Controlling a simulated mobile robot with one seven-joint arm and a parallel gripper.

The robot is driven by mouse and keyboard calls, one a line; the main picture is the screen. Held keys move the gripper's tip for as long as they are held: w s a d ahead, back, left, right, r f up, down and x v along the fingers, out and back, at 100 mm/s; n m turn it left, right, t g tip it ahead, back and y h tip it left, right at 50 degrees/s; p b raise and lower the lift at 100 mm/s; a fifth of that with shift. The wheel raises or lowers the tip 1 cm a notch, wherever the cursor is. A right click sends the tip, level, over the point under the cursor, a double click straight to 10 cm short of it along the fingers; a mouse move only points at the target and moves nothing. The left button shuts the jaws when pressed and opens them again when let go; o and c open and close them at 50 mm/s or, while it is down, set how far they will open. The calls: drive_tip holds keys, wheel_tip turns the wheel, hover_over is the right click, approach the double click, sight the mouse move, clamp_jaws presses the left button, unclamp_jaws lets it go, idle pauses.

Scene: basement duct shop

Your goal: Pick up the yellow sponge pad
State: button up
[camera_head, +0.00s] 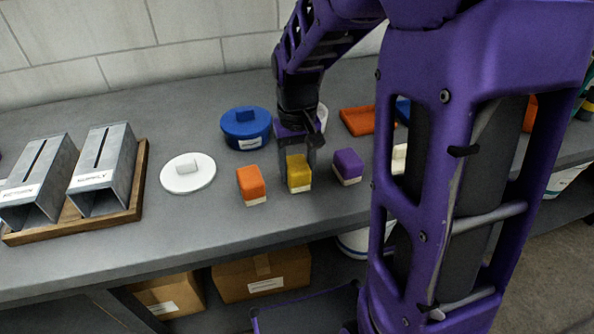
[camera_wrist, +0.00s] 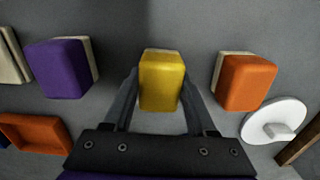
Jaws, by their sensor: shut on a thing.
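The yellow sponge pad (camera_head: 299,172) is a small block with a pale base, on the grey bench between an orange pad and a purple pad. My gripper (camera_head: 297,164) reaches down to it from above. In the wrist view the yellow sponge pad (camera_wrist: 161,80) sits between my gripper's two fingers (camera_wrist: 160,88), one along each side, and they are shut on it. The pad looks upright. I cannot tell whether it touches the bench or is slightly raised.
An orange pad (camera_head: 251,184) and a purple pad (camera_head: 347,166) stand close on either side. A white lid (camera_head: 188,173), a blue lidded tub (camera_head: 246,128) and an orange tray (camera_head: 358,121) lie around. Metal ducts (camera_head: 104,170) stand on a wooden tray at left. The bench front is clear.

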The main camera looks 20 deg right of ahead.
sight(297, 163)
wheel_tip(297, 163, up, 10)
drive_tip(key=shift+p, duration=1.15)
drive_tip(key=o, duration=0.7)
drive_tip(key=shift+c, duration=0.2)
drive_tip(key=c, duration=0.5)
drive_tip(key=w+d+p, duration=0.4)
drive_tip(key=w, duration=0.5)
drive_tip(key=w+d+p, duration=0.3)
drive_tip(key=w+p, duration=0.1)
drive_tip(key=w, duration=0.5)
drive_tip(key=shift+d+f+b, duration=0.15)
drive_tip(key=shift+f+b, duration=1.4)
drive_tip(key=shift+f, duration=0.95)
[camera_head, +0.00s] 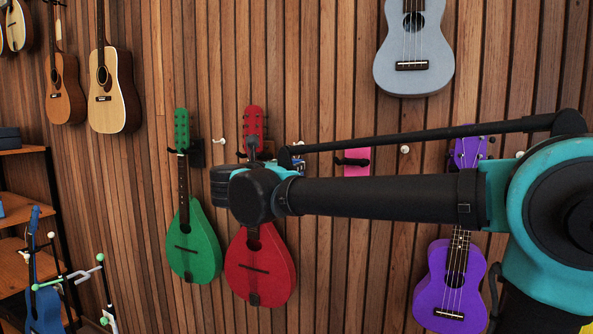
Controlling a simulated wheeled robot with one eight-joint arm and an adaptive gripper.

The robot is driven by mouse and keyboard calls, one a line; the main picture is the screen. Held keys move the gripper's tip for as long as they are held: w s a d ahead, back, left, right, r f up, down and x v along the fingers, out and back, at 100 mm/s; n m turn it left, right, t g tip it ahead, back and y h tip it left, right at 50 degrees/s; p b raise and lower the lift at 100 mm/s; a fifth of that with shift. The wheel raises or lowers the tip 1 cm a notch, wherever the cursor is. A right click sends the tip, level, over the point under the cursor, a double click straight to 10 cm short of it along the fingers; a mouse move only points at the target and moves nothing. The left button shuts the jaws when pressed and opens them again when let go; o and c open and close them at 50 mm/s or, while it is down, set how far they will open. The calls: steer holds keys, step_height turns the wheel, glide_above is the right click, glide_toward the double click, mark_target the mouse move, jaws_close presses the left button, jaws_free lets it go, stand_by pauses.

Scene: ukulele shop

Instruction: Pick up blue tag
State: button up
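A small blue patch (299,166), possibly the blue tag, shows at the wooden slat wall just above my arm. Most of it is hidden behind my arm, so I cannot tell its full shape. My arm reaches in from the right across the middle of the view, its black joint in front of the red instrument. I cannot make out my gripper's fingers; they are out of view or hidden behind the arm.
A pink tag-like piece (357,169) is on the wall, partly behind my arm. Green (191,245), red (262,272) and purple (450,285) instruments hang close by. A wooden shelf (20,206) and a stand (75,275) with a blue ukulele (42,305) are left.

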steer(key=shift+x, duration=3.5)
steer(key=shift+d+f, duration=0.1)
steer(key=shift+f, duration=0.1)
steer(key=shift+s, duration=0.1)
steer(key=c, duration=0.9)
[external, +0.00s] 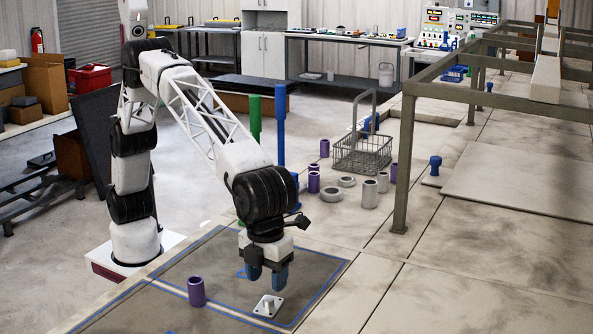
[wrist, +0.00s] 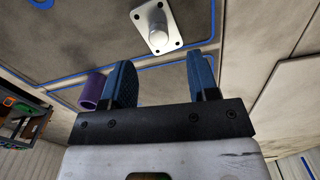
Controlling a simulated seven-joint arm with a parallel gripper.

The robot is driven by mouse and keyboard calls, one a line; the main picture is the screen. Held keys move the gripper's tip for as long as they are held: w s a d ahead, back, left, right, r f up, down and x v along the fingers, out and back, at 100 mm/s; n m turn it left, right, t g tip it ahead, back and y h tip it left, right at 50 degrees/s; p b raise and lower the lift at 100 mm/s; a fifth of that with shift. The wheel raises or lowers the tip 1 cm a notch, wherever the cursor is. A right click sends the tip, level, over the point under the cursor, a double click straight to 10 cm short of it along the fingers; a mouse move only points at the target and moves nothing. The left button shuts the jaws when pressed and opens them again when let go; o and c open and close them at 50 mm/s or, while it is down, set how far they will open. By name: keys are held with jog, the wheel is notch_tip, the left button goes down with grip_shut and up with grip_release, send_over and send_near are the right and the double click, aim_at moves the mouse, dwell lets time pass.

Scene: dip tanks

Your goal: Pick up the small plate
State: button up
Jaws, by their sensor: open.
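The small plate (external: 268,305) is a light metal square with holes at its corners and a short round post in its middle. It lies flat on the table by the blue tape line, and it also shows at the top of the wrist view (wrist: 158,27). My gripper (external: 267,278) points down with its two blue fingers apart and nothing between them. It is above the table and close to the plate. In the wrist view the plate lies beyond the fingertips (wrist: 163,58), apart from them.
A purple cylinder (external: 196,291) stands left of the plate; it also shows beside the left finger in the wrist view (wrist: 91,91). A wire basket (external: 362,155) with a tall handle, grey rings and several cylinders stand farther back. A metal frame (external: 405,165) rises at right. The front right tabletop is clear.

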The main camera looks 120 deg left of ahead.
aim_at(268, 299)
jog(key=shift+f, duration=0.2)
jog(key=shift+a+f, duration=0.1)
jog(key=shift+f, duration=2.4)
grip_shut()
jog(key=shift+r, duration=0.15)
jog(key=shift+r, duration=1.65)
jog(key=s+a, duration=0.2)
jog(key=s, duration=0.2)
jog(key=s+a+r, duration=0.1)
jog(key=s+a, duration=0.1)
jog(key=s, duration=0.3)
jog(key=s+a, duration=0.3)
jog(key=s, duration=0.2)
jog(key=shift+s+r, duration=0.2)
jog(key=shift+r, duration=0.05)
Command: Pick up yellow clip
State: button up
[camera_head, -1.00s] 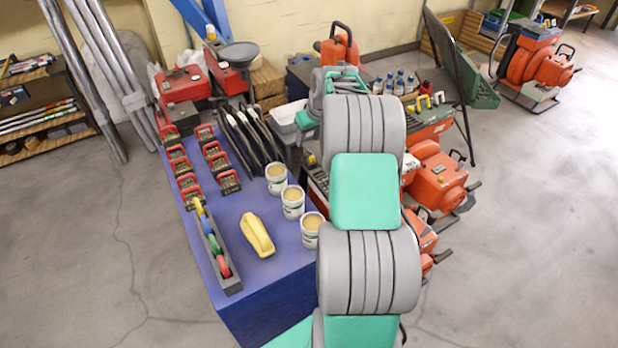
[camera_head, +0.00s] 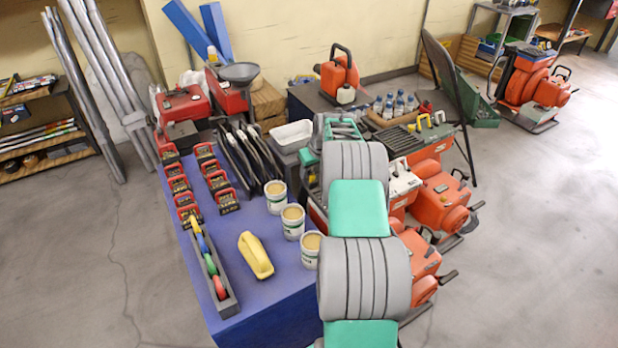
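A yellow, elongated, arched piece (camera_head: 256,255) lies on the blue-topped table, left of the white tubs; I cannot tell if it is the clip. A smaller yellow round piece (camera_head: 195,224) sits at the far end of a narrow dark tray (camera_head: 232,303), in line with blue, green and red ones. My grey and green arm rises from the bottom of the view, right of the table. Its far end is by the white bin, beyond the tubs.
Three white tubs (camera_head: 292,224) stand along the table's (camera_head: 262,310) right side. Red-handled blocks (camera_head: 188,208) and dark upright panels (camera_head: 250,152) stand farther back. A white bin (camera_head: 291,135) and orange machines (camera_head: 440,201) are beyond and right. Floor is clear at left and right.

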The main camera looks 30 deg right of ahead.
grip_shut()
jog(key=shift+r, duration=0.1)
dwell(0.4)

________

Your instructions: The answer should consist of the lines from the first line of the entries through the line with "Scene: basement duct shop", copied exactly.

Task result:
Controlling a simulated mobile robot with one seven-joint arm and a parallel gripper.

The robot is driven by mouse and keyboard calls, one a line; the main picture is the screen. Held keys move the gripper's tip for as long as they are held: w s a d ahead, back, left, right, r f up, down and x v along the fingers, out and back, at 100 mm/s; n m turn it left, right, t g tip it ahead, back and y h tip it left, right at 50 degrees/s; p b raise and lower the lift at 100 mm/s; a fifth of that with shift. The wheel raises or lowers the tip 1 cm a notch, wherever the cursor is. A right click sends the tip, level, over the point under the cursor, a double click straight to 10 cm short of it along the fingers; a mouse move only points at the target and moves nothing. The left button shuts the jaws when pressed and opens them again when let go; o and c open and close them at 50 mm/s or, while it is down, set how far they will open. The calls: drive_tip holds keys, wheel_tip turns the wheel, hover_over is the right click, approach the double click, sight the mouse move, clamp_jaws presses the left button, unclamp_jaws lets it go, idle pauses.

Scene: basement duct shop

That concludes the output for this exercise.